» **Data**
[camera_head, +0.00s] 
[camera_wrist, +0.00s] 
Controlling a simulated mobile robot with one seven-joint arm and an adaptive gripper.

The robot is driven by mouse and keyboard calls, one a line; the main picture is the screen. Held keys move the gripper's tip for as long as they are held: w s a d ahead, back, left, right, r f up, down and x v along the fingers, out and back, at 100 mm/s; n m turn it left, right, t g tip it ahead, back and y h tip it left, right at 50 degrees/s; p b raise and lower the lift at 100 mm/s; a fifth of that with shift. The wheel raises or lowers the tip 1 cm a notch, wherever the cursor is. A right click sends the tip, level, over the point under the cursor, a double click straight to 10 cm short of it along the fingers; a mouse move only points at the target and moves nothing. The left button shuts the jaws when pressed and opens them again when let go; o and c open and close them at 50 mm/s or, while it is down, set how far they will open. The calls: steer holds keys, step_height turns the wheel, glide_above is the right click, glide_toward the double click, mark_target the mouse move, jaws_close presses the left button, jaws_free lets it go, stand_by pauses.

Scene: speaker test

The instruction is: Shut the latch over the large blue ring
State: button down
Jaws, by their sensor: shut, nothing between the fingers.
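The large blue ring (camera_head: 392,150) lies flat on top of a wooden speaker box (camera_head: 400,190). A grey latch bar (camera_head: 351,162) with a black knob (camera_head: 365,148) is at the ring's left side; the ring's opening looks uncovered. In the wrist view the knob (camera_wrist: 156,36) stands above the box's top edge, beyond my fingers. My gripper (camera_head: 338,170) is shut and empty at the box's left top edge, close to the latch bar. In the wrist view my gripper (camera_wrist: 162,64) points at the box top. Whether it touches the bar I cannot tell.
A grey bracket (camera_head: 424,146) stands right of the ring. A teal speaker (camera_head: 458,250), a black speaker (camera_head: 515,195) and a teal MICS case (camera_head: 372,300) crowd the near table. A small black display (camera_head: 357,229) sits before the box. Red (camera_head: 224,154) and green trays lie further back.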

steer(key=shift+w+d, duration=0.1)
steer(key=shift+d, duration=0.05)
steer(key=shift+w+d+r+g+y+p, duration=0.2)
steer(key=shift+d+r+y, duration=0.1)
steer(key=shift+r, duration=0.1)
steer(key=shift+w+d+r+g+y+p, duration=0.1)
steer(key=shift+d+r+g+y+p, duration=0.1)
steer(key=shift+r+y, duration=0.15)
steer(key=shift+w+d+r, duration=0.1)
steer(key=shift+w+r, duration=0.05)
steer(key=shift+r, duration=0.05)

» **What the task requires**
Reproduce exactly, please, only the lines from the start of the data above to the line that contains "Controlling a simulated", with both ends kept.

» **Exercise output**
[camera_head, +0.00s] 
[camera_wrist, +0.00s] 
Controlling a simulated mobile robot with one seven-joint arm and an adaptive gripper.

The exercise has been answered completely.